Tom Weiskopf became Champion Golfer of the Year, a player whose miraculous exploits in shooting a superior four rounds to the likes of Nicklaus, Player, Palmer and Lee Trevino was enough to inspire a young Faldo.

At the age of 15 – older than many players are when they start to take up the game – Faldo had caught the golf bug.

“I made my own sandwiches every morning (before I practiced),” he added.

“I had brown bread, grated cheddar cheese and I either had Branston Pickle one day or I had salad cream another day.

“How I did that for two years I’ll never know because I lived on cheese sandwiches.

“95 times out of 100 I’d be playing on my own I guess, and the minimum I’d play was 27 holes, and quite often I’d keep going ‘till dark.

“That was just a normal day, and guess what?

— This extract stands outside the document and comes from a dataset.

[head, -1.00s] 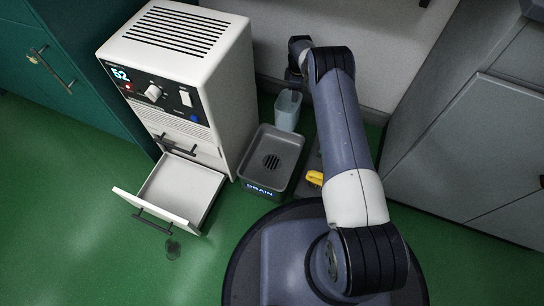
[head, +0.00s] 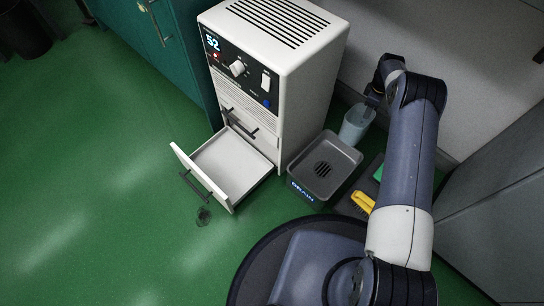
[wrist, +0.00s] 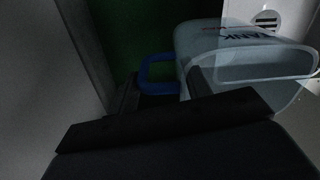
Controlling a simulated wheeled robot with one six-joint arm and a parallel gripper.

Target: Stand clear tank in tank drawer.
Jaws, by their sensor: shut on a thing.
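The clear tank (head: 354,126) is a pale, see-through container just behind the drain tray in the head view. In the wrist view the tank (wrist: 222,48) shows its lettered side, its open rim and a blue handle (wrist: 157,72). My gripper (head: 373,101) is shut on the tank at its upper back side; the exact grip is hidden. The tank drawer (head: 238,157) is pulled out low on the white machine, and its inside looks empty. The drawer is left of the drain tray, well apart from the tank.
The white machine (head: 307,100) has a dial and a lit 52 display. A grey drain tray (head: 302,191) lies between drawer and tank. A yellow brush-like item (head: 362,204) and a green item lie right of it.

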We did the same next day and the same the next.”

Faldo’s journey to Royal Birkdale was well underway, a three-year transformation from that 15-year-old frantically following the ball around at Royal Troon to a player capable of competing with the world’s best at its premier competition.

And while Faldo’s first two Opens were far from successful – he tied for 28th and 62nd in 1976 and 1977 – 1978 marked his breakthrough, tying for seventh and finishing just four shots off the lead at the age of 21.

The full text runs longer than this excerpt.